Des associations dénoncent une politique du chiffre
Plusieurs associations de défense des droits humains ont en effet dénoncé cette décision, y voyant une “politique du chiffre” et un manque d’humanité. Elles pointent notamment le fait que beaucoup de ces migrants ont fui des situations de grande détresse et d’insécurité dans leur pays, et s’inquiètent des risques encourus par ceux qui seront renvoyés en RDC.
“Vos bonnes intentions sont notre enfer, mêlez-vous de vos oignons, occupez-vous de vos bassines”
– Estelle Youssouffa, députée de Mayotte
La députée de Mayotte Estelle Youssouffa a quant à elle répliqué vertement à ces critiques, invitant les associations à se mêler de “leurs oignons” et à s’occuper de “leurs bassines”, en référence aux manifestations contre les méga-bassines. Selon l’élue, les Mahorais attendent des actes forts pour mettre fin au chaos migratoire et sécuritaire.
L’hyperviolence, l’autre fléau lié à l’immigration clandestine
Car au-delà de la pression sur les services publics, l’immigration illégale massive s’accompagne d’une montée inquiétante de la délinquance et de l’insécurité. Affrontements entre bandes rivales, trafics en tous genres, agressions d’une violence inouïe… Mayotte vit sous la menace permanente de hordes de jeunes hommes livrés à eux-mêmes, très majoritairement d’origine étrangère selon les autorités.
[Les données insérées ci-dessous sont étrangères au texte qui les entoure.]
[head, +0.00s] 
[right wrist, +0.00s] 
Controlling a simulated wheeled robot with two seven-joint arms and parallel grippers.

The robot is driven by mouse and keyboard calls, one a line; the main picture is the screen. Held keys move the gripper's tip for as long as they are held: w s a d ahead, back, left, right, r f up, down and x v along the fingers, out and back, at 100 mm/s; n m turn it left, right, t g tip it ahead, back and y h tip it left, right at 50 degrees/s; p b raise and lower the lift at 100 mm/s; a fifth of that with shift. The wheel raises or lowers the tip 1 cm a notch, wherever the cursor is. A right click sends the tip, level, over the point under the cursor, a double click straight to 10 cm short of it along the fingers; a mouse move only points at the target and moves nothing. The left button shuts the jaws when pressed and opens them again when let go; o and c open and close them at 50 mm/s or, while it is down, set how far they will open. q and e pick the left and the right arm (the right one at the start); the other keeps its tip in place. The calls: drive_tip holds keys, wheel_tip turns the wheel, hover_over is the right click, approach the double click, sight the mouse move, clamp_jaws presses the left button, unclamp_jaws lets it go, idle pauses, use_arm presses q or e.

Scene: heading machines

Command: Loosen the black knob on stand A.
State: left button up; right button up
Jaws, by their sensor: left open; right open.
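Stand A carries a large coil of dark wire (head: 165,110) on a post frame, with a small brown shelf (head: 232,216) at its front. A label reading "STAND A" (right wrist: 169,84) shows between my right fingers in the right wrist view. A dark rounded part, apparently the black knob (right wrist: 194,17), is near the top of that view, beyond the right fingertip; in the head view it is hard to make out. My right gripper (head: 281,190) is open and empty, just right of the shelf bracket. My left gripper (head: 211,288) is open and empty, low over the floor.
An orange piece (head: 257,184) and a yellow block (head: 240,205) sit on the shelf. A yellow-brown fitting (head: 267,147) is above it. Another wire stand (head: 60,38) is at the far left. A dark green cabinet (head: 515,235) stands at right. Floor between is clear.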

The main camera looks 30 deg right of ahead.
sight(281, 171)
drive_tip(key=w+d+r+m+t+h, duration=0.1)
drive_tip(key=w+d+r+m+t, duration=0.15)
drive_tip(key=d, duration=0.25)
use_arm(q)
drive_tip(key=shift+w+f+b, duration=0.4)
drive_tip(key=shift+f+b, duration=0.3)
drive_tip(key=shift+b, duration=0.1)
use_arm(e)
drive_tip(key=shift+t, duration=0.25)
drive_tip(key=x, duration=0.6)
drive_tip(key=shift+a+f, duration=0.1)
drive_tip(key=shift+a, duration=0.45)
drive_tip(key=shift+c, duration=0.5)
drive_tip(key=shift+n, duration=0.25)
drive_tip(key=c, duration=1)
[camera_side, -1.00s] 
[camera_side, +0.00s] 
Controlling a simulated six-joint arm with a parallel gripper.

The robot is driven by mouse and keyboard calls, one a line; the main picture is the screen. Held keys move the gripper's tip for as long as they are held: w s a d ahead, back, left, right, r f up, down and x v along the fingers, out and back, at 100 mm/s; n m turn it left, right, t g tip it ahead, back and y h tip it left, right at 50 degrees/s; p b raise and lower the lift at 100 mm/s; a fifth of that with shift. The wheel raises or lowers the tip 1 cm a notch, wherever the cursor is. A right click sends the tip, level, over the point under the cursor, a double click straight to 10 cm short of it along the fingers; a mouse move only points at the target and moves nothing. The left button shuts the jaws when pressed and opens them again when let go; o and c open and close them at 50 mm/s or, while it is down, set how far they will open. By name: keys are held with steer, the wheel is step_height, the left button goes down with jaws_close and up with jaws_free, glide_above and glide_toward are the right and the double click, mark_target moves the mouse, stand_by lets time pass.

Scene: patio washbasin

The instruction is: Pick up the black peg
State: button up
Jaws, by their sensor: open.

“Ils ont voulu le démembrer avant de le tuer. Ils ont mis le supplicié sur des tréteaux et le tenaient à plusieurs pour procéder à la découpe”
– Un témoin d’une agression à Mayotte
Les chiffres de la délinquance sont éloquents : en 2020, les vols avec violence ont bondi de 50%, alors que dans le même temps les reconduites à la frontière chutaient de 52% en raison de la crise sanitaire. Un cocktail explosif qui nourrit le désespoir et la colère de la population mahoraise.
Restaurer l’autorité de l’État, une priorité absolue
Face à cette poudrière, le gouvernement se devait d’agir vite et fort. En annonçant l’expulsion prochaine de centaines de clandestins congolais par vols groupés, Bruno Retailleau envoie un message clair : la lutte contre l’immigration illégale est une priorité absolue, et l’État entend restaurer son autorité sur l’île. Mais beaucoup s’interrogent sur l’efficacité réelle de cette mesure, qui risque de donner surtout l’illusion d’agir sans s’attaquer aux racines du mal. Car au-delà des expulsions, c’est une politique globale et de long terme qu’il faudrait mettre en œuvre pour stopper les flux migratoires, sécuriser les frontières et donner un avenir aux jeunes Mahorais. Un défi immense pour ce petit territoire oublié de la République.